U.S.

Darrell Brooks sentenced to life in prison for 2021 Waukesha Christmas parade attack




CNN

Darrell Brooks was sentenced to life in prison without the possibility of extended supervision Wednesday for driving his SUV into a crowd of Christmas parade goers in Waukesha, Wisconsin, last November. killing six people and injuring dozens of others.

Brooks, 40, was found guilty by a jury last month of all 76 charges stemming from the 2021 Christmas parade attack, including six counts of first-degree murder with a dangerous weapon.

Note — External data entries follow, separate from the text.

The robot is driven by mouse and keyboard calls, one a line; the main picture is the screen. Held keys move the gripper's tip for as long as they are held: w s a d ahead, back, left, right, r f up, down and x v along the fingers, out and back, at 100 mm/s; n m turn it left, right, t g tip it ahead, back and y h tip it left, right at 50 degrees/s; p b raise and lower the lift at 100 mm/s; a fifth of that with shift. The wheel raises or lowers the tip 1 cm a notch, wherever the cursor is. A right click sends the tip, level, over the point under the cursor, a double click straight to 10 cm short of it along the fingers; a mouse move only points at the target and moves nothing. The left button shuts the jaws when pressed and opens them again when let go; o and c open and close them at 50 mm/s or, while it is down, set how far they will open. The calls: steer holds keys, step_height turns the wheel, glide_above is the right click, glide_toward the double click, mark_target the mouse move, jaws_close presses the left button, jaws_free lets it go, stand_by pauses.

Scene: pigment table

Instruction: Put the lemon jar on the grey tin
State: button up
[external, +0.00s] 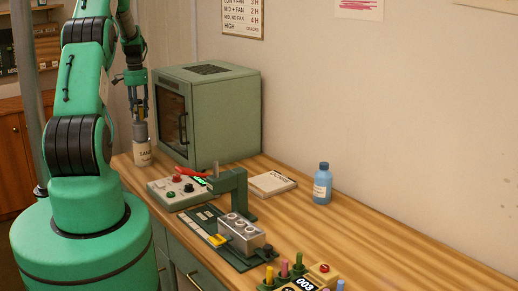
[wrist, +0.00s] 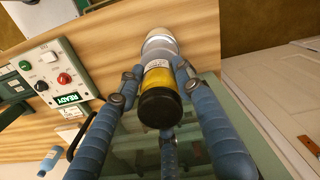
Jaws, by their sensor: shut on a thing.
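My gripper (wrist: 157,78) is shut on the lemon jar (wrist: 157,82), a yellow jar with a black lid; the lid faces the wrist camera. In the external view my gripper (external: 139,118) points down at the table's far left, and its fingers largely hide the jar. Directly below the fingers is a grey cylinder, seemingly the grey tin (external: 140,132), above a cream labelled container (external: 143,154). In the wrist view a pale grey shape (wrist: 159,47) lies just beyond the jar's yellow part. I cannot tell whether jar and tin touch.
A green oven-like cabinet (external: 225,115) stands close to the right of my gripper. A control panel (external: 172,194), a green stand (external: 232,185), a grey block with holes (external: 240,236), a book (external: 272,184) and a blue bottle (external: 322,184) lie farther right. The table's right back is clear.

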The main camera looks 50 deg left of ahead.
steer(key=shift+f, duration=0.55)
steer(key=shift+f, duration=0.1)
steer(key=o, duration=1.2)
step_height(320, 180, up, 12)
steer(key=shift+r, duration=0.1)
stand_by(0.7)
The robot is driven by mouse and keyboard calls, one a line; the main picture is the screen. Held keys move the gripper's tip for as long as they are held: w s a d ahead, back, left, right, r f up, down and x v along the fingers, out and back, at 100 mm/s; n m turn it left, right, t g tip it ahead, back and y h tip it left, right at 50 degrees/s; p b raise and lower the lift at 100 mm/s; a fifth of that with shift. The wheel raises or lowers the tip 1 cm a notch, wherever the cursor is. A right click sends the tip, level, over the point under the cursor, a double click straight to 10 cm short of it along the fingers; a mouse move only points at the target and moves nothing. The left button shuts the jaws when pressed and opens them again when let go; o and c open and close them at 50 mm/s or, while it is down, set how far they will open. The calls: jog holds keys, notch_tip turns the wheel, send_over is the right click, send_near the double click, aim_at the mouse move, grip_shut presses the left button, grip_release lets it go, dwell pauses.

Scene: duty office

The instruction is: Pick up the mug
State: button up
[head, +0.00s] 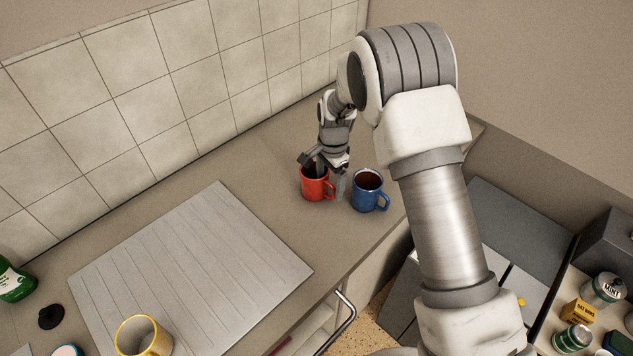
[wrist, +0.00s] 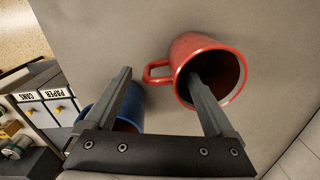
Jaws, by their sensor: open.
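A red mug (head: 314,187) stands upright on the counter, its handle toward the blue mug. It also shows in the wrist view (wrist: 213,48). My gripper (head: 327,174) is open above it, fingers pointing down. In the wrist view my gripper (wrist: 159,76) has one finger reaching into the red mug's mouth and the other outside, beyond the handle. The near wall and handle lie between the fingers. A blue mug (head: 367,195) with dark contents stands close by; in the wrist view the blue mug (wrist: 130,108) is partly hidden behind the outer finger. A yellow mug (head: 158,342) stands at the front left.
A ribbed metal drainboard (head: 190,265) lies on the counter (head: 255,160). A green bottle (head: 14,281) and a black object (head: 51,317) are at the left. The tiled wall (head: 190,90) runs behind. Labelled bins (wrist: 48,102) and a shelf of tins stand beyond the counter's edge.

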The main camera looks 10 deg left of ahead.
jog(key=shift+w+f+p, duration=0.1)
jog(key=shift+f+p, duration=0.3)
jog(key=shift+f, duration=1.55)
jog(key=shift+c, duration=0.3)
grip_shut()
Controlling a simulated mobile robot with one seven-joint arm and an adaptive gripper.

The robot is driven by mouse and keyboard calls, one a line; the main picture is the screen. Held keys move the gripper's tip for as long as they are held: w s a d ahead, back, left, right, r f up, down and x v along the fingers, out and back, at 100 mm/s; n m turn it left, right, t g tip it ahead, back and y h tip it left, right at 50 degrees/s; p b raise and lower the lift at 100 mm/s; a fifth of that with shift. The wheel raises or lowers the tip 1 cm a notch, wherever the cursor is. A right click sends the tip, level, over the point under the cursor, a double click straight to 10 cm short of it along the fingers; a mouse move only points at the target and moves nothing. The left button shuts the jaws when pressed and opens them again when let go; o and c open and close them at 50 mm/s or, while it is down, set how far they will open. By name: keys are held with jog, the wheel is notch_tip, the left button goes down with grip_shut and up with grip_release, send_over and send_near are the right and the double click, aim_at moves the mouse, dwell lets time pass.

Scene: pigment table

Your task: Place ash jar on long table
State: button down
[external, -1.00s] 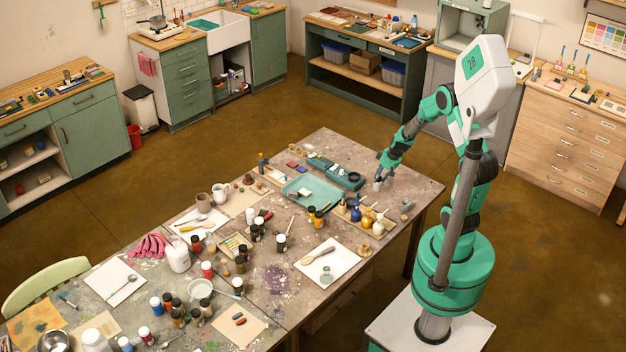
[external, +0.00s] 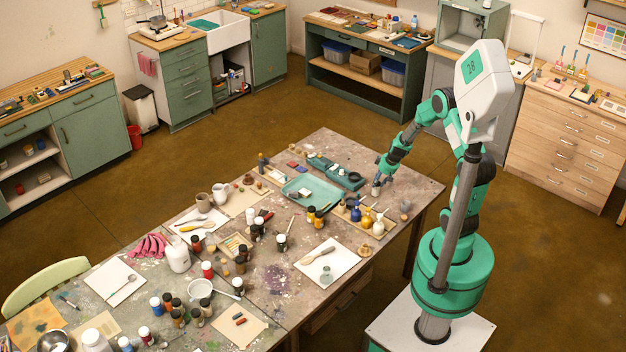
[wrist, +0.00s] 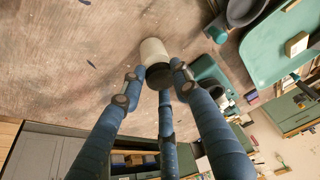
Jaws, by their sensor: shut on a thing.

On Wednesday, after two days of impassioned statements from victims and family members, Judge Jennifer Dorrow imposed the statutory sentence, ordering Brooks to serve life without the possibility of extended supervision on each of the six counts of first-degree murder with a dangerous weapon . The sentences will run consecutively, the judge said.

“You have absolutely no remorse for anything you do. You have no empathy for anybody,” Darrow told Brooks. “Frankly, Mr. Brooks, no one is safe from you,” she continued.

Brooks spoke for more than two hours Wednesday afternoon, telling the court that he too is struggling to understand why this tragic incident happened.

“It’s a question I struggle with,” Brooks said. “Why, how. How can life get so far from what it should be? Regardless of what many people think about me, about who I am, about my family, about my beliefs, I know who I am. God knows who I am. And I have no words for anger,” he continued.

During his remarks, Brooks, who represented himself, apologized only once to the victims and the Waukesha community, saying no one could see the remorse he felt.

“I want you to know that I’m not only sorry for what happened, I’m sorry that you didn’t get to see what was really in my heart. That you can’t see the remorse I feel,” Brooks told the court. “That you can’t count all the tears I’ve shed this year.”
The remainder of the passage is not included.